What you should do ->
Would you copy out the whole listing exactly as given?
************
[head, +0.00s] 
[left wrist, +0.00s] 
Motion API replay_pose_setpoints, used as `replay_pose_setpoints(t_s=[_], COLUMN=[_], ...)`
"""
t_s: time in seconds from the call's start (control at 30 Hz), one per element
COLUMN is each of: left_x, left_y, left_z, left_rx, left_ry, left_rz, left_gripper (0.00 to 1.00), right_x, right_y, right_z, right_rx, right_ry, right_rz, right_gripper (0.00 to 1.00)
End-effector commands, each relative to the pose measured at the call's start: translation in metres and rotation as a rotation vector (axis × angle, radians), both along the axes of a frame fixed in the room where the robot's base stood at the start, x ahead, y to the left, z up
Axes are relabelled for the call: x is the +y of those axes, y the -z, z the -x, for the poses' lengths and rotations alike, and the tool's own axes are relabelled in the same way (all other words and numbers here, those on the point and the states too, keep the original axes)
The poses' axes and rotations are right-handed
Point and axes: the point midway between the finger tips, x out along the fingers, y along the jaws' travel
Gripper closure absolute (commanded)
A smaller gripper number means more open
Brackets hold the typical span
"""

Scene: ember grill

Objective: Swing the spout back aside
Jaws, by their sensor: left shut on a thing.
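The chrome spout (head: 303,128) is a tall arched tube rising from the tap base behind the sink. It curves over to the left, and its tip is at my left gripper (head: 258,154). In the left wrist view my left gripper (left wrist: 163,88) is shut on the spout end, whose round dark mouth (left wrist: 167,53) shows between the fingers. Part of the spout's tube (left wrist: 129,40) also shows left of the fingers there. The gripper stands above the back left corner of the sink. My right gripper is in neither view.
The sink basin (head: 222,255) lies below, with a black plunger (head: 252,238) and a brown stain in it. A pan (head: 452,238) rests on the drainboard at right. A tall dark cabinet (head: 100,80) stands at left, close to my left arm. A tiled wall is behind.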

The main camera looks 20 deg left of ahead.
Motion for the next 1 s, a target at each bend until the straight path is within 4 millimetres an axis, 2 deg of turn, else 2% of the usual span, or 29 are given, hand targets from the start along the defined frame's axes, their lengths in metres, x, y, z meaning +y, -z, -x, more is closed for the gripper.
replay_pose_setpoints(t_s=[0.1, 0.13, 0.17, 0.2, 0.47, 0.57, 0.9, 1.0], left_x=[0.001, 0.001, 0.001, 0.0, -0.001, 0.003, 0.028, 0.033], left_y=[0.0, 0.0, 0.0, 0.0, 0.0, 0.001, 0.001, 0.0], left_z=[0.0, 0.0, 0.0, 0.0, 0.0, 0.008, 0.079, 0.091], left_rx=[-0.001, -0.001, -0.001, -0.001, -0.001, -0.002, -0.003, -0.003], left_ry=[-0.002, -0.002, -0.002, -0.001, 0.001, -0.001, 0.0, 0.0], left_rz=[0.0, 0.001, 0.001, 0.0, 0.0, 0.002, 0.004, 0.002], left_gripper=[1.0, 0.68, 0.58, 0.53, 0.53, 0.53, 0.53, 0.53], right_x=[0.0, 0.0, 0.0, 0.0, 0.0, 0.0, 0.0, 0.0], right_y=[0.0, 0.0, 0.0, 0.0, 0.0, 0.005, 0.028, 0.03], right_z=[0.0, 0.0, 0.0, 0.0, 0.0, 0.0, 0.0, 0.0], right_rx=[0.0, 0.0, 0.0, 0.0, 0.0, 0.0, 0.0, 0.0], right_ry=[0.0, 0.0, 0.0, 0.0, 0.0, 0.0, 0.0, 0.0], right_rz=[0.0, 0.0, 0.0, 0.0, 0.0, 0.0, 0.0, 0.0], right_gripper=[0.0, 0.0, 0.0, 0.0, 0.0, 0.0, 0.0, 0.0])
************
Solution to the problem ->
[head, +0.00s] 
[left wrist, +0.00s] 
Motion API replay_pose_setpoints, used as `replay_pose_setpoints(t_s=[_], COLUMN=[_], ...)`
"""
t_s: time in seconds from the call's start (control at 30 Hz), one per element
COLUMN is each of: left_x, left_y, left_z, left_rx, left_ry, left_rz, left_gripper (0.00 to 1.00), right_x, right_y, right_z, right_rx, right_ry, right_rz, right_gripper (0.00 to 1.00)
End-effector commands, each relative to the pose measured at the call's start: translation in metres and rotation as a rotation vector (axis × angle, radians), both along the axes of a frame fixed in the room where the robot's base stood at the start, x ahead, y to the left, z up
Axes are relabelled for the call: x is the +y of those axes, y the -z, z the -x, for the poses' lengths and rotations alike, and the tool's own axes are relabelled in the same way (all other words and numbers here, those on the point and the states too, keep the original axes)
The poses' axes and rotations are right-handed
Point and axes: the point midway between the finger tips, x out along the fingers, y along the jaws' travel
Gripper closure absolute (commanded)
A smaller gripper number means more open
Brackets hold the typical span
"""

Scene: ember grill

Objective: Swing the spout back aside
Jaws, by their sensor: left shut on a thing.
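The chrome spout (head: 303,128) is a tall arched tube rising from the tap base behind the sink. It curves over to the left, and its tip is at my left gripper (head: 258,154). In the left wrist view my left gripper (left wrist: 163,88) is shut on the spout end, whose round dark mouth (left wrist: 167,53) shows between the fingers. Part of the spout's tube (left wrist: 129,40) also shows left of the fingers there. The gripper stands above the back left corner of the sink. My right gripper is in neither view.
The sink basin (head: 222,255) lies below, with a black plunger (head: 252,238) and a brown stain in it. A pan (head: 452,238) rests on the drainboard at right. A tall dark cabinet (head: 100,80) stands at left, close to my left arm. A tiled wall is behind.

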The main camera looks 20 deg left of ahead.
Motion for the next 1 s, a target at each bend until the straight path is within 4 millimetres an axis, 2 deg of turn, else 2% of the usual span, or 29 are given, hand targets from the start along the defined frame's axes, their lengths in metres, x, y, z meaning +y, -z, -x, more is closed for the gripper.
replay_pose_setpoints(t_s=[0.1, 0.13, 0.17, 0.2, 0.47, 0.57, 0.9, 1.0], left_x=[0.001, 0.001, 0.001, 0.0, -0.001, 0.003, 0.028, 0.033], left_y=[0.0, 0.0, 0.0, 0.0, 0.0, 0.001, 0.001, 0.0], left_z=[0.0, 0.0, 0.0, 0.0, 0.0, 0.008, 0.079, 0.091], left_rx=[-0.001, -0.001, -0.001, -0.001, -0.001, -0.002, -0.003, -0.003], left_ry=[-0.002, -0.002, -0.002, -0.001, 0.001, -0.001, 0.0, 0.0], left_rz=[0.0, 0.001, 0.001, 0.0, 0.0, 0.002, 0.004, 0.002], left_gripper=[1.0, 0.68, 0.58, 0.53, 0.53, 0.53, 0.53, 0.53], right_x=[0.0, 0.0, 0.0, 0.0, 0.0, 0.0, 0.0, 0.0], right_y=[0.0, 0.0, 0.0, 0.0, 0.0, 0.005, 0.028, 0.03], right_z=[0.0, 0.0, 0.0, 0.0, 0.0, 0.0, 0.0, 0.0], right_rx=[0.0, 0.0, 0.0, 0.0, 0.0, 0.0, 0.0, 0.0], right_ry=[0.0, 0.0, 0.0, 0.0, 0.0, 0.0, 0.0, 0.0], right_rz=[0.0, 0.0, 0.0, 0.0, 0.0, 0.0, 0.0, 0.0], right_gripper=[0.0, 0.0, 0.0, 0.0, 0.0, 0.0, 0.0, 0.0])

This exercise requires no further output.